WHAT TO DO: Print exactly the part opening with the line containing "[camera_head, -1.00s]" and closing with the line containing "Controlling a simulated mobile", with both of those lines included.

Records of robot episodes:
======

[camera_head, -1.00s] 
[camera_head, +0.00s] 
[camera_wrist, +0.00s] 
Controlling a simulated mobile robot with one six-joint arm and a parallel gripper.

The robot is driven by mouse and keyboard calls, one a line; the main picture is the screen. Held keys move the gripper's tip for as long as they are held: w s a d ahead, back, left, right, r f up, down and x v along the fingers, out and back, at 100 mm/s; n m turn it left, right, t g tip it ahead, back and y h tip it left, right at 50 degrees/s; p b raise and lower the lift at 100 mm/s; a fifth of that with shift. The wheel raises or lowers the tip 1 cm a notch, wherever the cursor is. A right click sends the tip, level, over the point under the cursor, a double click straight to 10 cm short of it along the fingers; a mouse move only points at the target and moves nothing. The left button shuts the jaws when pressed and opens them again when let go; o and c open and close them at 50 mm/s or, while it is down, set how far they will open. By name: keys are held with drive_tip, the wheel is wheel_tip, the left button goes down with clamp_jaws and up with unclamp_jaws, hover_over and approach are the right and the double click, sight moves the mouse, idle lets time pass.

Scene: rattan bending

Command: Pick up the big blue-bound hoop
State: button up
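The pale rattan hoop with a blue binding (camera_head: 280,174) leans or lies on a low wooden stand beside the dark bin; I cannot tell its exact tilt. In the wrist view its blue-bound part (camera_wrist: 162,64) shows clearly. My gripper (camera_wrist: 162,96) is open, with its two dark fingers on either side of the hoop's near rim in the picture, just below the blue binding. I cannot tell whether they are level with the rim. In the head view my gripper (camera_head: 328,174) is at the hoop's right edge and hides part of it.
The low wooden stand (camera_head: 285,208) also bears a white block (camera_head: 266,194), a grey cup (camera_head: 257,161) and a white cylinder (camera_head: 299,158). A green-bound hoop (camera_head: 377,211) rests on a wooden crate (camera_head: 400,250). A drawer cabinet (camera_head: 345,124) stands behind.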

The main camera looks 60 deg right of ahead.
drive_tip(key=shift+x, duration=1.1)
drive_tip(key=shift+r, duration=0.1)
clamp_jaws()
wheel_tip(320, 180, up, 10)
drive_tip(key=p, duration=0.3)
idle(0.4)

======

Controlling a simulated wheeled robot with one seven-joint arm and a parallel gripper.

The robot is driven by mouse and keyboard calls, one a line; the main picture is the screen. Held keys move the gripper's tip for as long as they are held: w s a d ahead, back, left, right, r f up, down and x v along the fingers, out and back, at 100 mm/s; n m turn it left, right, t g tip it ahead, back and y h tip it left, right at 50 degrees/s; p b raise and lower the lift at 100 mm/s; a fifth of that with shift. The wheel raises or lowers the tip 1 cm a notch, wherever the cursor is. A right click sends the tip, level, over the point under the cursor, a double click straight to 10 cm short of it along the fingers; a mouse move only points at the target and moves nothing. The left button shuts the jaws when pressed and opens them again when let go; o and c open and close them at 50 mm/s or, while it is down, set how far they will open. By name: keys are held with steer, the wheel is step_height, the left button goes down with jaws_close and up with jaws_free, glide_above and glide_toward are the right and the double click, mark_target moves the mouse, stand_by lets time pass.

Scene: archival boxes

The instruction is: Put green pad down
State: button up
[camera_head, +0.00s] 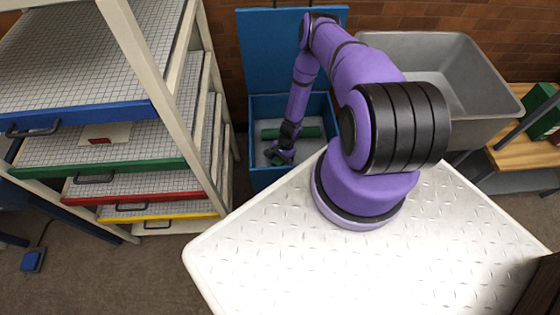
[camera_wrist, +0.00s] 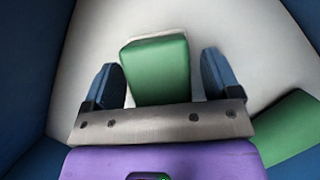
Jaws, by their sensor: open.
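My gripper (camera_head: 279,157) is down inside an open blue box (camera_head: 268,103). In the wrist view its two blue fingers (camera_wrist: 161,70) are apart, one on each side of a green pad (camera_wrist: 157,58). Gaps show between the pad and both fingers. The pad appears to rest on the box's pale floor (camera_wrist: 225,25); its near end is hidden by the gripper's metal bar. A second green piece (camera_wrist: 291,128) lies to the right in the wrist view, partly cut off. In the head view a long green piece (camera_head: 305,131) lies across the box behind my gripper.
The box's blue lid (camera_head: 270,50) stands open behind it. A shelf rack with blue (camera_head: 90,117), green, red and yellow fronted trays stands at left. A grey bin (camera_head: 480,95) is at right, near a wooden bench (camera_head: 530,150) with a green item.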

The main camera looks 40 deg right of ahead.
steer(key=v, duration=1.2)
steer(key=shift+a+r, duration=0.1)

======

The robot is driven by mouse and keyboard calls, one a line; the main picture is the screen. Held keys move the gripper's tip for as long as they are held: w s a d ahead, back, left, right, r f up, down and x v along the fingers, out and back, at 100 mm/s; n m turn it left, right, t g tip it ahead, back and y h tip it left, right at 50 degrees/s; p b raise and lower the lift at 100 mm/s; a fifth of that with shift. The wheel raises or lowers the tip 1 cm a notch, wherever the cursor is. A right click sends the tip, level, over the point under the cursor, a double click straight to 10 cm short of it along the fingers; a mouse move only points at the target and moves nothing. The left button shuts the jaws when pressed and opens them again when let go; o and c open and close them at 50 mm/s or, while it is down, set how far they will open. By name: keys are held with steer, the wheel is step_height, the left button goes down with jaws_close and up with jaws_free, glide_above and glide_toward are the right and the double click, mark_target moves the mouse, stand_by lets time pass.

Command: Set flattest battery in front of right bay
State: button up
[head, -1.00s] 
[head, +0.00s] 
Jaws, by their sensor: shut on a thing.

======

SOLUTION FOR THIS TASK:
[camera_head, -1.00s] 
[camera_head, +0.00s] 
[camera_wrist, +0.00s] 
Controlling a simulated mobile robot with one six-joint arm and a parallel gripper.

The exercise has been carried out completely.